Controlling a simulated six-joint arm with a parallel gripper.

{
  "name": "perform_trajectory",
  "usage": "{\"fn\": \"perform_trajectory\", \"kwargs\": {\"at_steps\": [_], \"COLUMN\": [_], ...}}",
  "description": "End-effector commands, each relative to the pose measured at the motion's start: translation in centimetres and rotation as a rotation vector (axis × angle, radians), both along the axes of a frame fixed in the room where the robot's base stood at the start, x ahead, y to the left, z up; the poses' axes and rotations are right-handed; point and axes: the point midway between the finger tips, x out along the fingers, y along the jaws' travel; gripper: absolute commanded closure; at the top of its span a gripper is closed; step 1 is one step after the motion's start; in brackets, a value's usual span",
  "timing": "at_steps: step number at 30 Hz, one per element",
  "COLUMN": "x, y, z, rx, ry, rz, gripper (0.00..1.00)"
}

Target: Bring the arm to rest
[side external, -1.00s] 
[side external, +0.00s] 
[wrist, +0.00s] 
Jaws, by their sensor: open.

Required task ▸ Where a line holds the string "gripper", copy that line.

Solution to this exercise ▸
Controlling a simulated six-joint arm with a parallel gripper.
  "description": "End-effector commands, each relative to the pose measured at the motion's start: translation in centimetres and rotation as a rotation vector (axis × angle, radians), both along the axes of a frame fixed in the room where the robot's base stood at the start, x ahead, y to the left, z up; the poses' axes and rotations are right-handed; point and axes: the point midway between the finger tips, x out along the fingers, y along the jaws' travel; gripper: absolute commanded closure; at the top of its span a gripper is closed; step 1 is one step after the motion's start; in brackets, a value's usual span",
  "COLUMN": "x, y, z, rx, ry, rz, gripper (0.00..1.00)"

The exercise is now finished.